→ Dataset records
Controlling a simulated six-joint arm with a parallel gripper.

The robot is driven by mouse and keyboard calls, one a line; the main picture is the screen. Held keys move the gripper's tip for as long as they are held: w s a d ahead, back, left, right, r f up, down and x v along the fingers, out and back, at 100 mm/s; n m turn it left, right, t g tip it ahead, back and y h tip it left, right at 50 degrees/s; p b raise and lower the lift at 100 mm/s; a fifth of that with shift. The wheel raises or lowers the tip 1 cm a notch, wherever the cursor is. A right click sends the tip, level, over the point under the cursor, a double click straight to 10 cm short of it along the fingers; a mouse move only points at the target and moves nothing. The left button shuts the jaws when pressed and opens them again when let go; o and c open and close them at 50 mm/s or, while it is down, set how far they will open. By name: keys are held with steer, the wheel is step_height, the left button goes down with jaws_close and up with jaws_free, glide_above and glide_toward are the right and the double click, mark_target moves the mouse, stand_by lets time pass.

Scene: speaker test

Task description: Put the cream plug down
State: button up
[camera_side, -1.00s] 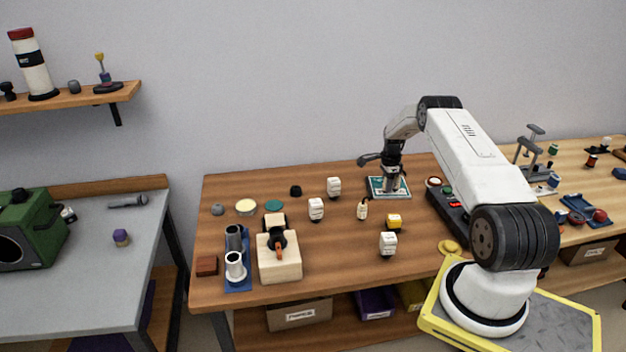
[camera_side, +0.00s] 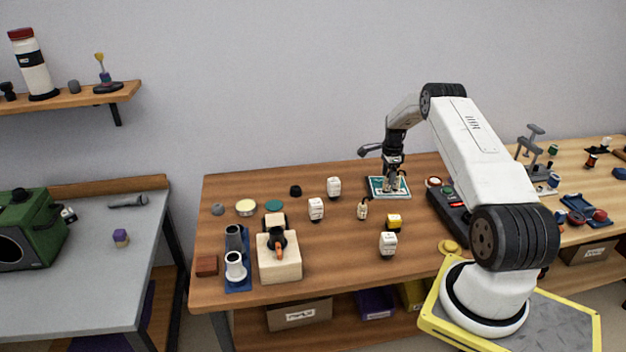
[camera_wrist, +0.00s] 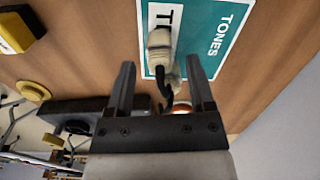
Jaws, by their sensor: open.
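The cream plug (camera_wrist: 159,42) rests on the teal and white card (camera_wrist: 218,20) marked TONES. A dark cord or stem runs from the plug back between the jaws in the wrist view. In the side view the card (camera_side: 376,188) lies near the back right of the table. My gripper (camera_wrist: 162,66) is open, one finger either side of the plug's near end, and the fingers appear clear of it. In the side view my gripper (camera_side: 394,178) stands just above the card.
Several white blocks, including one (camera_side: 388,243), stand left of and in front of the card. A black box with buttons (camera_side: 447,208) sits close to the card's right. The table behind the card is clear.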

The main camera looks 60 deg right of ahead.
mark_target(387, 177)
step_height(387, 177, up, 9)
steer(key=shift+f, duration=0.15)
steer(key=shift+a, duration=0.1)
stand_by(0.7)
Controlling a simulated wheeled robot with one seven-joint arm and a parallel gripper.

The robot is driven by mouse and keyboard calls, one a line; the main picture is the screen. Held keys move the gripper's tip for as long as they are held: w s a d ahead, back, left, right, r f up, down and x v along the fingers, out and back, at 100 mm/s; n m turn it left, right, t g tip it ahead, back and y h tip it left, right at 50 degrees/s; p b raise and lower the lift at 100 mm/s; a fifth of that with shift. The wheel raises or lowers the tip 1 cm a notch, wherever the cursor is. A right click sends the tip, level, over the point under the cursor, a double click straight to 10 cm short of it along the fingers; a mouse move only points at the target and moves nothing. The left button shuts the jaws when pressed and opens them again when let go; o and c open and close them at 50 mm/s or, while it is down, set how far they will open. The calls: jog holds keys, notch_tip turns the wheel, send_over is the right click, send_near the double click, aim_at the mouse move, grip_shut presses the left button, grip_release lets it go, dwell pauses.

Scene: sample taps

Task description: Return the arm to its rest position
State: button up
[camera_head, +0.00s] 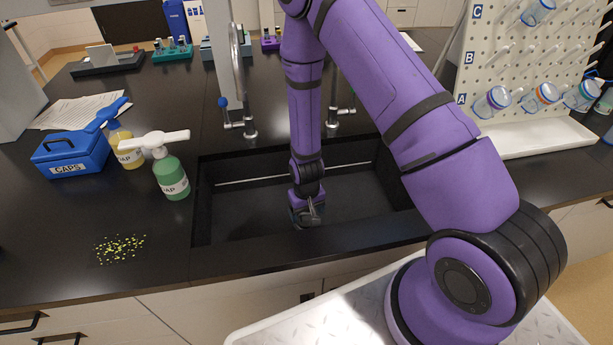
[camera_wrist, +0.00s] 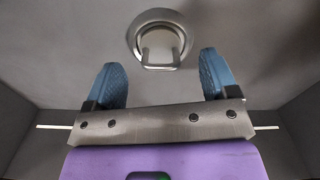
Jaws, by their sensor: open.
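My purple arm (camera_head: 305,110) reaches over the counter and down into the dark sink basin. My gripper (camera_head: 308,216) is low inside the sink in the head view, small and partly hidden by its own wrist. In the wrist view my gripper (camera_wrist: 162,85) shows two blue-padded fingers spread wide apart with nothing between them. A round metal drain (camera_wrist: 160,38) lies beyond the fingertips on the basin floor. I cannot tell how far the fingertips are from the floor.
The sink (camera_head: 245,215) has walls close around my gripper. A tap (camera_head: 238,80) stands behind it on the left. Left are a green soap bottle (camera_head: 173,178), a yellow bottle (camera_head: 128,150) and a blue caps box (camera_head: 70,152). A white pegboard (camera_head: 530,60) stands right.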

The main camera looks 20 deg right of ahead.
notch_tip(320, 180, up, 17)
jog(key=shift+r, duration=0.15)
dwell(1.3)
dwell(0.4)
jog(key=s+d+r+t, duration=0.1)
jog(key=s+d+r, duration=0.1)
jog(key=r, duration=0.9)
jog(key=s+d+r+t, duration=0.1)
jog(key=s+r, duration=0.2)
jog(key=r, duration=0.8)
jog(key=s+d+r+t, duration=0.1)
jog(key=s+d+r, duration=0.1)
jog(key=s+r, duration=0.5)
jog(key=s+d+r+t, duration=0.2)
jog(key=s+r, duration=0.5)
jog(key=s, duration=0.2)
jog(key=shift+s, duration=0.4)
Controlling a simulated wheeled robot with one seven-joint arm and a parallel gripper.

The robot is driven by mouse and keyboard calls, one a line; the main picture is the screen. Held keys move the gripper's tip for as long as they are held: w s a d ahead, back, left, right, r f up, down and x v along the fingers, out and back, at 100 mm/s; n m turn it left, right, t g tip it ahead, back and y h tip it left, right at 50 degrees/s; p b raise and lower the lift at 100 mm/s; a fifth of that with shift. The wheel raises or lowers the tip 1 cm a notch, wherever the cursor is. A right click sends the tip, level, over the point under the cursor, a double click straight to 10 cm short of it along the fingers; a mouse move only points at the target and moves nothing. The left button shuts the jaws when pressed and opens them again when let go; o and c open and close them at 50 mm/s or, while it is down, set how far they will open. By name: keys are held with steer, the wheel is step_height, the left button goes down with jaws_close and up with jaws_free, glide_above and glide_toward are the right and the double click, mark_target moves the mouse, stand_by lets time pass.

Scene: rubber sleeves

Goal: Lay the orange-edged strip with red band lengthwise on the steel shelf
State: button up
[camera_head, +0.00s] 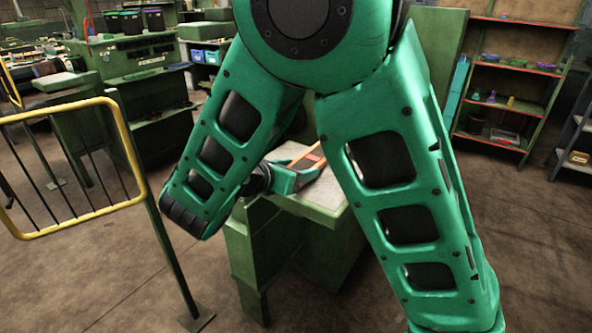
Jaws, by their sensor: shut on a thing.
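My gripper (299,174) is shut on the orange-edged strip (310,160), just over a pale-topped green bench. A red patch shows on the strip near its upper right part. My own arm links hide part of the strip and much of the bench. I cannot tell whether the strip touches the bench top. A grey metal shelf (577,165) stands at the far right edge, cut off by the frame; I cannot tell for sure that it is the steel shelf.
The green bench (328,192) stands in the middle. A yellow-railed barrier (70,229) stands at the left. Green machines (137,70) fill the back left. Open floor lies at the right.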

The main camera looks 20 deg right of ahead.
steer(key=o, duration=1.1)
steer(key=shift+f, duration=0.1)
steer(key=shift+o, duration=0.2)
--
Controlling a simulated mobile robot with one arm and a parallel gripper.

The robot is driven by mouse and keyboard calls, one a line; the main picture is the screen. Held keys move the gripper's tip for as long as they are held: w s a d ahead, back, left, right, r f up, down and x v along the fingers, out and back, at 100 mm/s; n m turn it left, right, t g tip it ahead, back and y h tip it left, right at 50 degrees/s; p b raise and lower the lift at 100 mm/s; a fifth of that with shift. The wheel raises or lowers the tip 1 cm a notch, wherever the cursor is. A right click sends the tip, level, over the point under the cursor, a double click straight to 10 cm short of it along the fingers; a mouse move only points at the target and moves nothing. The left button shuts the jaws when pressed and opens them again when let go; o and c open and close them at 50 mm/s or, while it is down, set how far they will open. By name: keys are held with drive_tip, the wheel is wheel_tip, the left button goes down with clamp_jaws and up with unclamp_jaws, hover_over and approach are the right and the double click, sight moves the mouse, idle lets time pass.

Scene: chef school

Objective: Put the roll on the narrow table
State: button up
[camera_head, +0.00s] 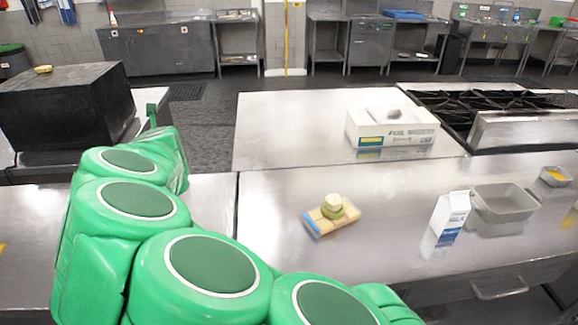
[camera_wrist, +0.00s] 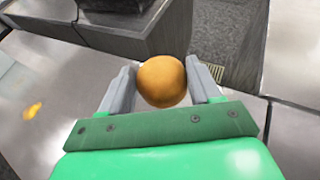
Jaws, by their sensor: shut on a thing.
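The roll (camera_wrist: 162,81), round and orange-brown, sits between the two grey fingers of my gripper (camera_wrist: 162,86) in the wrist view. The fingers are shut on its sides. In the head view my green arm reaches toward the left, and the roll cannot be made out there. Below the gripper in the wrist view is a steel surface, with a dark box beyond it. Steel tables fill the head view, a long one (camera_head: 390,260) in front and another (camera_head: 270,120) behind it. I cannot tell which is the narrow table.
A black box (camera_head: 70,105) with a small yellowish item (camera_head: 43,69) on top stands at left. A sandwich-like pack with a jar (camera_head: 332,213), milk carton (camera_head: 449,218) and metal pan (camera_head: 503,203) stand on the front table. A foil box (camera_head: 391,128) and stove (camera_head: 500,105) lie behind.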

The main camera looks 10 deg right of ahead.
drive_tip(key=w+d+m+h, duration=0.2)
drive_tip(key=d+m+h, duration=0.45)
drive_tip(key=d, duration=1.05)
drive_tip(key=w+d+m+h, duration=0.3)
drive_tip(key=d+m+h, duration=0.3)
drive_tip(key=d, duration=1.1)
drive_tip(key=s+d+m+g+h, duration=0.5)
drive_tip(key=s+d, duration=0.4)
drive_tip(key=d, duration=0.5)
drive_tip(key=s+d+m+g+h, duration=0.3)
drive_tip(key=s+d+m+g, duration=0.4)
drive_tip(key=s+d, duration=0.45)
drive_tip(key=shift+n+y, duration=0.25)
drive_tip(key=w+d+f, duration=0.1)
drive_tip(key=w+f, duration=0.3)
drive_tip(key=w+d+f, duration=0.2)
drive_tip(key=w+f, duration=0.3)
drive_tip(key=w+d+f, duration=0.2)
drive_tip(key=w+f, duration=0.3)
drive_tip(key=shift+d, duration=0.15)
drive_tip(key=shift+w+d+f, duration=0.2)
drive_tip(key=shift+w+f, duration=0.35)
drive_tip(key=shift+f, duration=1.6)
...
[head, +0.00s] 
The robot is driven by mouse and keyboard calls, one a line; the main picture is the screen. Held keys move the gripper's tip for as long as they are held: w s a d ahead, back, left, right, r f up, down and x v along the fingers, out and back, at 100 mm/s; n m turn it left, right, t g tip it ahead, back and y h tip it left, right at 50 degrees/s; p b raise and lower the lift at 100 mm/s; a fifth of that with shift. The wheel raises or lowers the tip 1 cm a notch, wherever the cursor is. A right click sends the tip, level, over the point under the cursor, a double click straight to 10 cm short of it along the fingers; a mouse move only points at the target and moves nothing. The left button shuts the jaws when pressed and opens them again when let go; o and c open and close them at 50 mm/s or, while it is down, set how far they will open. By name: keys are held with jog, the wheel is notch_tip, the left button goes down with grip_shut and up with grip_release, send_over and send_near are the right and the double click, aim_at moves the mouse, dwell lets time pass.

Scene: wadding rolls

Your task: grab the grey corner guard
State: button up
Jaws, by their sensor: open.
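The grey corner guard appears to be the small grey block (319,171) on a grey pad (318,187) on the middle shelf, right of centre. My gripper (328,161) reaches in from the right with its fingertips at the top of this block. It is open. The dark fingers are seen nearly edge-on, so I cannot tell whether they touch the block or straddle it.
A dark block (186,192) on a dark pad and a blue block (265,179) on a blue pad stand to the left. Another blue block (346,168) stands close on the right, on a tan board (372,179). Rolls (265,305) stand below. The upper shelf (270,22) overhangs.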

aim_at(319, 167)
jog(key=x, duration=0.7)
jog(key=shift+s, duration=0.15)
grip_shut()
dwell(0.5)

→ Problem details
Only the count is wanted: report how many lines of the material above hold the word "simulated".

→ Final answer
4